Along with a new definition of ‘casual employee’, a new pathway for casual conversion will also be introduced. That is, an eligible employee changing from casual to part time.

This new pathway may be particularly relevant for employees hired as casual prior to the changes beginning on 26 August 2024, as they will remain casual employees despite the changing definition.

Notifying an intention to change to a permanent employee

If an employee is eligible, they can notify their employer of their intention to change to a permanent employee (i.e., no longer casual). This is done with a written notice.

To be an eligible employee, you must meet the following criteria:

  • Been employed for at least 6 months (or 12 months if working for a small business employer); and
  • Believe they no longer meet the definition of the new casual employee definition; and
  • Are not currently engaged in an ongoing dispute with their employer about casual conversion; and
  • In the last 6 months, have not:
    • Had their employer refuse a casual conversion notification; and/or
    • Resolved a dispute with their employer about casual conversion.

Responding to a notification

If an employer receives a notification, they must respond in writing within 21 days either accepting or refusing the change.

Before responding in writing, they must consult with the employee, including discussing details of what will change if the employee is changed to a permanent employee.

If the employer accepts the change, the response must include what the new employment status will be, the new hours of work and when the change will take effect.

If the employer rejects the change, the response must include reasons for the refusal.
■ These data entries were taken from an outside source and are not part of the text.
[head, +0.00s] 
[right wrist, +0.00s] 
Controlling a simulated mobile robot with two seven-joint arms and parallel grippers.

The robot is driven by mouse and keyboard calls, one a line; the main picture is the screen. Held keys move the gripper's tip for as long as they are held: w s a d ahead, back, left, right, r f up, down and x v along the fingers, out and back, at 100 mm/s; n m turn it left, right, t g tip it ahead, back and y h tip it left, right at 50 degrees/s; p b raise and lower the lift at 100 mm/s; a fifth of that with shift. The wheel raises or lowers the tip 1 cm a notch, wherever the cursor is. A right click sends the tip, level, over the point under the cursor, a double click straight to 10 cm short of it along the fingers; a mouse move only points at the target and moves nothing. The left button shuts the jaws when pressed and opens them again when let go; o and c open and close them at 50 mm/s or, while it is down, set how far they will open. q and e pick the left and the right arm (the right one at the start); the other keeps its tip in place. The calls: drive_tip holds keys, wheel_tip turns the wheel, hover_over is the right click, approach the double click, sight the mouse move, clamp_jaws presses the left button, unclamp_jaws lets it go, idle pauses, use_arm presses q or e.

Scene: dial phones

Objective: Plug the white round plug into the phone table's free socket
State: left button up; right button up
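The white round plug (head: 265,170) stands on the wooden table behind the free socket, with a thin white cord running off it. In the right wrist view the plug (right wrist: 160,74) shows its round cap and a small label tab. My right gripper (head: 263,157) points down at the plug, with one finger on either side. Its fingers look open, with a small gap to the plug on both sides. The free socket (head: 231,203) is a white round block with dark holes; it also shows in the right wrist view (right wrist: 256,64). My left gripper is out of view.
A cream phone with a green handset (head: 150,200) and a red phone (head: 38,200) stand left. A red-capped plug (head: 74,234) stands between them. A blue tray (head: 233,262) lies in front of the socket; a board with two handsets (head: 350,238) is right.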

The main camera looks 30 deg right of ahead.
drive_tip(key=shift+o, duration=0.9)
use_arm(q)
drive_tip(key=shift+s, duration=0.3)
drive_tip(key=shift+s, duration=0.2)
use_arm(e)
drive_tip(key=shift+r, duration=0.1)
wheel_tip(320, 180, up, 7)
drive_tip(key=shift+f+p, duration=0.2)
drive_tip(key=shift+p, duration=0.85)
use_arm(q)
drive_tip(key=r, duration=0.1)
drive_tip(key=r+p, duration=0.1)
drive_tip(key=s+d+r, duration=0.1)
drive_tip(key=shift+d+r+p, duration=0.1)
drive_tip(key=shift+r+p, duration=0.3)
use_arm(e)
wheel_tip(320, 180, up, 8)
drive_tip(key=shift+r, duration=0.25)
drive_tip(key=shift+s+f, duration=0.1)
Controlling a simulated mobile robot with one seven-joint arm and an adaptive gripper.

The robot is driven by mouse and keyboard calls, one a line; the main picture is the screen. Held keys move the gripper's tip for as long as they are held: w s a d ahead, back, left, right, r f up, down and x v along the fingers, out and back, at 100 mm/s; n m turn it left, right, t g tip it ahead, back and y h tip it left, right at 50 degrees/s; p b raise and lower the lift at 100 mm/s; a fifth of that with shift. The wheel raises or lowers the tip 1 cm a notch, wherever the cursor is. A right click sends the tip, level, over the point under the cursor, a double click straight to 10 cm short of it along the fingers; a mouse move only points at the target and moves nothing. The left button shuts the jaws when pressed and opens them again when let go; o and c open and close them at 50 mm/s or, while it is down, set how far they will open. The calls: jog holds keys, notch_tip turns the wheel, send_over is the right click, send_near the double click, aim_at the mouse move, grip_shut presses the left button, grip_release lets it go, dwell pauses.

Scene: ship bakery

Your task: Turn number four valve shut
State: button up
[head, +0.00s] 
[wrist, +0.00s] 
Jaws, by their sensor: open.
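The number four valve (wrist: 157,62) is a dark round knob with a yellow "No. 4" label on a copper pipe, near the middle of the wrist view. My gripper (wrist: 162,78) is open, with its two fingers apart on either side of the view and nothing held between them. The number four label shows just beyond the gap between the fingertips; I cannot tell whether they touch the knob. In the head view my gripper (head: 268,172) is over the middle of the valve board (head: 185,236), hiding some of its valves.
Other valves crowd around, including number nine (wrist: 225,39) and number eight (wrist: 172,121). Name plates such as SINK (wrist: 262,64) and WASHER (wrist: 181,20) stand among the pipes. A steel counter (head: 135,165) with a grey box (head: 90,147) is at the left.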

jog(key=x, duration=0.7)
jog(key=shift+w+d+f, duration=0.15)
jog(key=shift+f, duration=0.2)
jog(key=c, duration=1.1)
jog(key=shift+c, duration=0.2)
What are valid reasons for refusal?

The Fair Work Ombudsman lists reasons that an employer can refuse a casual conversion as being if any of the following apply:

  • The employee still meets the definition of a casual; and/or
  • There are fair and reasonable operational grounds for not accepting the notification, including:
    • Substantial changes would be required to the way in which work in the employer’s business is organised; and/or
    • There would be significant impacts on the operation of the employer’s business; and/or
    • Substantial changes to the employee’s employment conditions would be reasonably necessary to ensure the employer doesn’t break any rules (such as in an award or agreement) that would apply to the employee; and/or
  • Accepting the change means the employer isn’t complying with a recruitment or selection process required by law.

What if there’s a dispute?

The Fair Work Commission can hear disputes about casual conversion.

While they will generally try to resolve their alternative dispute resolution methods such as mediation or conciliation in the first instance, they will have the power to arbitrate the dispute. An arbitration can result in a legally binding decision.

Other new requirements

In addition to the new definition and pathway, employers will now be required to provide all new casual employees with a copy of the Casual Employment Information Statement (CEIS).

This is a document with information about the definition of a casual employee, when an employer has to offer casual conversion, when a casual employee can request casual conversion and other matters related to casual employment.

The CEIS must be provided to:

  • New casual employees before, or as soon as possible after, the start of their employment; and
  • For non-small businesses, all casual employees as soon as possible after:
    • 6 months of employment; and
    • 12 months of employment and every subsequent period of 12 months of employment; and
  • For small businesses, all casual employees as soon as possible after 12 months of employment.

A copy of the CEIS can be found here.

This article is a general guide to the subject matter. Specialist advice should be sought about your specific circumstances.